## Exercise input
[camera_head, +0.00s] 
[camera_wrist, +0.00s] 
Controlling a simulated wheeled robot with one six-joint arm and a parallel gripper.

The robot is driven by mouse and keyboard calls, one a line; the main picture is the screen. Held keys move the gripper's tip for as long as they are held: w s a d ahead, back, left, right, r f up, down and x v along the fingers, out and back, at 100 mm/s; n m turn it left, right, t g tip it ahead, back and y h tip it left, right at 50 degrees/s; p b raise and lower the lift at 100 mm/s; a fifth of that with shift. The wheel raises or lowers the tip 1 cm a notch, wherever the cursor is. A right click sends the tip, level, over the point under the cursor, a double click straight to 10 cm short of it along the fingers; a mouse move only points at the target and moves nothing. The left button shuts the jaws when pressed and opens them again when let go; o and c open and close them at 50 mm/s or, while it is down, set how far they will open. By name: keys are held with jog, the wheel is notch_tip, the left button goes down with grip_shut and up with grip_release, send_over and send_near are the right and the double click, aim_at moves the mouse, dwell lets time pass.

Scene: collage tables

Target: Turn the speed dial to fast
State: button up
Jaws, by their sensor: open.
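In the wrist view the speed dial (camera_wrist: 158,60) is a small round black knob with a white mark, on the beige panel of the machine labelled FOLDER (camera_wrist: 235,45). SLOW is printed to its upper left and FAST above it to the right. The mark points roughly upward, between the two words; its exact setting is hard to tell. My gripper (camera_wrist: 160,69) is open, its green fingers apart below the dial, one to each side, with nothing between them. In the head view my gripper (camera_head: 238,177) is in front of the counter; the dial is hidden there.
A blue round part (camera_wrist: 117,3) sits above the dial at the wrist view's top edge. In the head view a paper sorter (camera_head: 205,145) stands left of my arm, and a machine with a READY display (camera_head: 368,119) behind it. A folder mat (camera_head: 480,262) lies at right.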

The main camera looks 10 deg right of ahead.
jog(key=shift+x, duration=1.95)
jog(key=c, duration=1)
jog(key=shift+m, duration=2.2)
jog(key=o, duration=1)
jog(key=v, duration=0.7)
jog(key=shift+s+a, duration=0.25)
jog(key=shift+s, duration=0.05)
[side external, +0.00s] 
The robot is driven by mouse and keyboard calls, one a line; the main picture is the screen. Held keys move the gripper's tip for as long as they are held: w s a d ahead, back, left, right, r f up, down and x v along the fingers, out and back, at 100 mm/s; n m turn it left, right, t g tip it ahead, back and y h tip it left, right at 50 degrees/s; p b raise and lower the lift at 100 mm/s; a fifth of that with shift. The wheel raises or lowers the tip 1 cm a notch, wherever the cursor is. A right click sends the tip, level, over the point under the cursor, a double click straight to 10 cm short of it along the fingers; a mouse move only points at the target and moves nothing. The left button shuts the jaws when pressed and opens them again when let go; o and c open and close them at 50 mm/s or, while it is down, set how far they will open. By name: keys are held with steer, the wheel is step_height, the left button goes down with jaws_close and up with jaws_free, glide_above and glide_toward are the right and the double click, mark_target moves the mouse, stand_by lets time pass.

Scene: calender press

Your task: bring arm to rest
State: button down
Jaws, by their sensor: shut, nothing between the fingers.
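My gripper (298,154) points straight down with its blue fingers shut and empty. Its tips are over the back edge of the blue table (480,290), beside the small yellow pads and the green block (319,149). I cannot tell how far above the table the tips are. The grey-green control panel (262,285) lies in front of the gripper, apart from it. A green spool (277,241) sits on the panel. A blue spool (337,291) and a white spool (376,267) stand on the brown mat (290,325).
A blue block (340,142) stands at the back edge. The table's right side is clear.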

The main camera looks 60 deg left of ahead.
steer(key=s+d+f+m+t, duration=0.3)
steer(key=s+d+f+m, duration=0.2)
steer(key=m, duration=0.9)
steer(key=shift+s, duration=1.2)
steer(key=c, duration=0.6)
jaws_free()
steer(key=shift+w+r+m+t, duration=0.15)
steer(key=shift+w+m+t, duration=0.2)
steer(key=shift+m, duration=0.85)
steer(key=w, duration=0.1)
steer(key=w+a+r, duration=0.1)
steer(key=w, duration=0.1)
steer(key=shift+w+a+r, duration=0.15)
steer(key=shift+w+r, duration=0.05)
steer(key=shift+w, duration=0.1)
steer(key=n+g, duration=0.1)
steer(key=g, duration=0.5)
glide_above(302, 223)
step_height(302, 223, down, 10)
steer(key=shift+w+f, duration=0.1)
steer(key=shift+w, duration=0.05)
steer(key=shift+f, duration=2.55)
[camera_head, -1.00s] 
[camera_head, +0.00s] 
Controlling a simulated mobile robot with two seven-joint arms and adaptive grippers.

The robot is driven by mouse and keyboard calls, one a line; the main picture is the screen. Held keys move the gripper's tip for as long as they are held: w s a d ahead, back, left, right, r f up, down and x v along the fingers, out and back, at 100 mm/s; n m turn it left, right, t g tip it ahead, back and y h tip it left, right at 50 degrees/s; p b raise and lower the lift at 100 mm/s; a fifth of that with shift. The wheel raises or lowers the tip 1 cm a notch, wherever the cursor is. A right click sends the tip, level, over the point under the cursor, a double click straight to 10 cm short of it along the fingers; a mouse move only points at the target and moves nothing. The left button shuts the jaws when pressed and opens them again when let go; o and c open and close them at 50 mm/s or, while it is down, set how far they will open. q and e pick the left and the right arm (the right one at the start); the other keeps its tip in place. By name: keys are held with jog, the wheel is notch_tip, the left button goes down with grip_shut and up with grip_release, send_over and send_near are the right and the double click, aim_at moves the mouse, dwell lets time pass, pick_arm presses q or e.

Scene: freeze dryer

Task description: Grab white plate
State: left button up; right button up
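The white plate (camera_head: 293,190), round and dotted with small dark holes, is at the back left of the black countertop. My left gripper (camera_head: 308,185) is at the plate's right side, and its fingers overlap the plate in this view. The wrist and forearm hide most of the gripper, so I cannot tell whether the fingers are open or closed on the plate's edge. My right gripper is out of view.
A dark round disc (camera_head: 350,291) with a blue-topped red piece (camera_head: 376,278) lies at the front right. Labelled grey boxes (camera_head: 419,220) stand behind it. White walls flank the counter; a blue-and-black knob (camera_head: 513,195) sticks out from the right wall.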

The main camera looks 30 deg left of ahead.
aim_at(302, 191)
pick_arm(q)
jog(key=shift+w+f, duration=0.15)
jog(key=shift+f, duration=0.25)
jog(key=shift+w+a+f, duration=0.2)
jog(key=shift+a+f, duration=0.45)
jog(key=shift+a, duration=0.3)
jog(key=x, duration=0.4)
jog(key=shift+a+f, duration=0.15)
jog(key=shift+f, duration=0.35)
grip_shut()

## Given problem
Go through the records and show every line with the string "Scene" in it.

## Task response
Scene: collage tables
Scene: calender press
Scene: freeze dryer

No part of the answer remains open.